Political pot-stirrer Norm Augustinus, who has long enjoyed the role of finger pointer, recently learned what it’s like to feel persecuted courtesy of a threat against his livelihood lodged by shadowy figures.

The high drama developed after Augustinus, a seasoned journalist-cum-illustrator, uploaded his animated indictment of President Barack Obama’s terrorist-targeting drone program on March 8. Although far less graphic than the multitude of his explicit sexually oriented materials, the roughly 30-second .GIF shows Obama, Michelle Obama, Vice President Joseph R. Biden Jr. and House Minority Leader Nancy Pelosi D-Calif., “getting it” via a laser-packing dirigible.

A few days later, Augustinus said he awoke to find the following warning in his inbox:

Dear Mr. Augustinus:
Please be advised that your cartoon
(normaugustinus.com), is in violation of Title 18, United States Code, Section 871 (Threat Against President).
You have ten days to remove said cartoon or face dire consequences.
Respectfully,
Roland K. Anders
Surpervisory Special Officer
United States Secret Service
Protective Division

Augustinus told HOH that the menacing missive rattled his cage enough that he took the ’toon down for a few hours in the days immediately after the initial contact. But his niece persuaded him not to bow to intimidation, state-sponsored or otherwise, so back up it went.

A follow-up call came Monday, with the disembodied voice on the other end of the phone touting more “serious consequences” if the cartoon continued to be broadcast beyond the original Thursday deadline.

“I’m not taking it down. This is America,” Augustinus asserted.

Mind you, the law cited specifically states that anyone who uses the Postal Service (guess the Secret Service can start taking off  Saturdays soon) to convey a threat against POTUS, VPOTUS or potential successors “shall be fined under this article or imprisoned not more than five years, or both.”

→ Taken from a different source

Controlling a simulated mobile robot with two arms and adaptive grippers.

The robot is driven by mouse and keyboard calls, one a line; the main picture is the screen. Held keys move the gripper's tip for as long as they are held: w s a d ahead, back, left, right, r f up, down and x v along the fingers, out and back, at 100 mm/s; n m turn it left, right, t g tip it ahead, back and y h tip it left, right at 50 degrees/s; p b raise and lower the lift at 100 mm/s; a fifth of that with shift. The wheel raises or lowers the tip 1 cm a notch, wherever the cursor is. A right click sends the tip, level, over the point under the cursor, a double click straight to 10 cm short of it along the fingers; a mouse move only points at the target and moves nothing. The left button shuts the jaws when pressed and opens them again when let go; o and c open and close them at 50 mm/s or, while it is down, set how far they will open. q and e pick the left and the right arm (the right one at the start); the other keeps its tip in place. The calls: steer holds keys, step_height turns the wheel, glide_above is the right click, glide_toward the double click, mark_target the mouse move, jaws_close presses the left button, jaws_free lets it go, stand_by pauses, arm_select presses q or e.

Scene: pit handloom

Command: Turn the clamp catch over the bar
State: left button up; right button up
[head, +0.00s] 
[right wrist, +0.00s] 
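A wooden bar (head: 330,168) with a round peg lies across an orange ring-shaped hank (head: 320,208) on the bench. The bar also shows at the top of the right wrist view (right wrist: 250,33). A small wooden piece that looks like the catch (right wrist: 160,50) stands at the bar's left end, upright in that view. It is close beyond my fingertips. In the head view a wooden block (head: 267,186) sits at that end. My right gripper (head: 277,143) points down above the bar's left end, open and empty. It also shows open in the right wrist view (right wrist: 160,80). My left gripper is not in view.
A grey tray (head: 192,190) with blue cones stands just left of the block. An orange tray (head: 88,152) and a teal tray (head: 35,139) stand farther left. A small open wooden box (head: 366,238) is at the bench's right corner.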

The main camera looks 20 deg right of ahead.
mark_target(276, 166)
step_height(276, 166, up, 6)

Still, we here at HOH are inclined to call shenanigans.

First, what bureaucrat — armed or not — uses phraseology like “dire consequences?” Government correspondence is by design nauseatingly vanilla. Second, there’s a misspelling (surpervisory) in the email signature.

But the real red herring is the webiness of it all.

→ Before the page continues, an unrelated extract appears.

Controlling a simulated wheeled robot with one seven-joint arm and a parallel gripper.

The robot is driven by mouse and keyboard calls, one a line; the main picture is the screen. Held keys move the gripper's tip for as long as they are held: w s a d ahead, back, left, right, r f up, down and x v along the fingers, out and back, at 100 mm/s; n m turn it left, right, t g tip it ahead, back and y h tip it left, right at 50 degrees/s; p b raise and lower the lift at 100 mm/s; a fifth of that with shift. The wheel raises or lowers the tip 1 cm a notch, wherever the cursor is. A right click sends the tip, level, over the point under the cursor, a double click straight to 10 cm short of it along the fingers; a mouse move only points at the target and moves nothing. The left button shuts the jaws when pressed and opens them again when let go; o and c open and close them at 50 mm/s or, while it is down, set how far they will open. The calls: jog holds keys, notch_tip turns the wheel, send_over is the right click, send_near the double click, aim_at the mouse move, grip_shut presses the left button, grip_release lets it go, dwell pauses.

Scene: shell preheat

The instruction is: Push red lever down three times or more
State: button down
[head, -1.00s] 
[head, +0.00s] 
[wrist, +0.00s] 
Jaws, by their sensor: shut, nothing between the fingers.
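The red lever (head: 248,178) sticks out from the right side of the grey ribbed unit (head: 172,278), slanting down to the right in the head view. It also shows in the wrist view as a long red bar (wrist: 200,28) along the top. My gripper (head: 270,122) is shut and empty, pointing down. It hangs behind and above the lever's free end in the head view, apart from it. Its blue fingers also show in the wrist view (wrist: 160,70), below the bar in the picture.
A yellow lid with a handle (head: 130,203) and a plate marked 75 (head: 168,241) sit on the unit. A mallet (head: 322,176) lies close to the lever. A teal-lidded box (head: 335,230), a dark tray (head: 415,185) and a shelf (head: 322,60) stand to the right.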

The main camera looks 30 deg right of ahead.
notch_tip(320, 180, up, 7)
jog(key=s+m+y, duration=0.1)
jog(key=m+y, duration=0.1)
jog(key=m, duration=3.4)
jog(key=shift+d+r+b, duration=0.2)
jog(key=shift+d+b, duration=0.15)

As any non-cash-strapped Nigerian prince knows, government officials do not personally email regular citizens. Every step of corresponding with the powers-that-be typically involves soul-crushing amounts of forest-depleting paperwork.

HOH has confirmed that two Secret Service agents from the Grand Rapids, Mich., branch did spend an hour poking around Chez Augustinus on Wednesday. But the visit appears to have been more courtesy call than arm-twisting session. “Anytime anyone is putting themselves out there as a Secret Service agent, we are interested in speaking with them,” a Secret Service aide assured HOH.